* [Direction]
Exactly retype the lines from the top of the data through the line containing "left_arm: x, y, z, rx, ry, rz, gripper", leaving out every picture.

* [Dataset section]
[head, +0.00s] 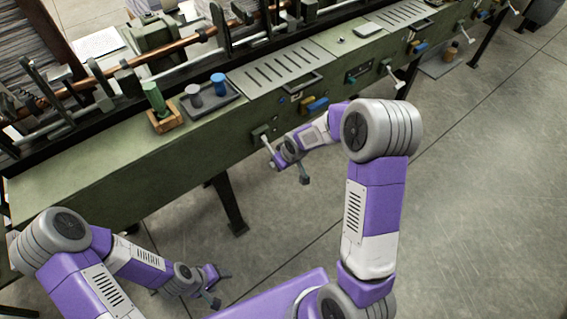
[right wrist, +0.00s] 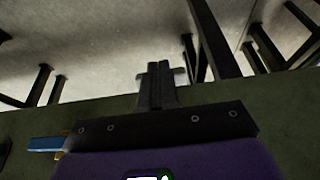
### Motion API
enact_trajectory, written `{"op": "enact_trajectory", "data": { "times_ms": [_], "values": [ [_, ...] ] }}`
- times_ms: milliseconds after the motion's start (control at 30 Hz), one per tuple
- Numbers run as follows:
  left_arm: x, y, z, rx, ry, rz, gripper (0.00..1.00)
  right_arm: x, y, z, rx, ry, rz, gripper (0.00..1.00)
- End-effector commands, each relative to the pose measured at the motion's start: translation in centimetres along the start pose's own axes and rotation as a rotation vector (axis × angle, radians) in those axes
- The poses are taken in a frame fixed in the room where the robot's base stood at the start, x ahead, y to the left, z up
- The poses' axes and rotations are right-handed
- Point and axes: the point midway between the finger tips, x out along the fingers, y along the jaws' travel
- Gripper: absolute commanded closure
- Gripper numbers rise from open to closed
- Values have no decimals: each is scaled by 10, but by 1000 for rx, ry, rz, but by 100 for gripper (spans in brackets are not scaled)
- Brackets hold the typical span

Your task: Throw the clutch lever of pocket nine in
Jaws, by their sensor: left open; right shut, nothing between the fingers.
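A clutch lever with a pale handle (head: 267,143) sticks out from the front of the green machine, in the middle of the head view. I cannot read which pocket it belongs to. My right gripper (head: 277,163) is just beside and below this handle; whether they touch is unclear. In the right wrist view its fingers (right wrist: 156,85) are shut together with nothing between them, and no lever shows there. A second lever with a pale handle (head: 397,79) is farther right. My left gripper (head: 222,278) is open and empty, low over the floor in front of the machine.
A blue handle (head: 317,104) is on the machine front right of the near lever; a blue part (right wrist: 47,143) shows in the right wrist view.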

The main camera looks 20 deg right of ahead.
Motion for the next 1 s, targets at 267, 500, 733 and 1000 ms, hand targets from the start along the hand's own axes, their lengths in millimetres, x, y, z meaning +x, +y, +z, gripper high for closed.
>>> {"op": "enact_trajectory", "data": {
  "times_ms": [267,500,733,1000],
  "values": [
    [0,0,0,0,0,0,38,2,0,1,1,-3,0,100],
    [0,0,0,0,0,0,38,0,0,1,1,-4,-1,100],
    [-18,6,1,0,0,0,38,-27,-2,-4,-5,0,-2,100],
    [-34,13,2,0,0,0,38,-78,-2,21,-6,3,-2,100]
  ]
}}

* [Answer to the exercise]
[head, +0.00s] 
[right wrist, +0.00s] 
### Motion API
enact_trajectory, written `{"op": "enact_trajectory", "data": { "times_ms": [_], "values": [ [_, ...] ] }}`
- times_ms: milliseconds after the motion's start (control at 30 Hz), one per tuple
- Numbers run as follows:
  left_arm: x, y, z, rx, ry, rz, gripper (0.00..1.00)

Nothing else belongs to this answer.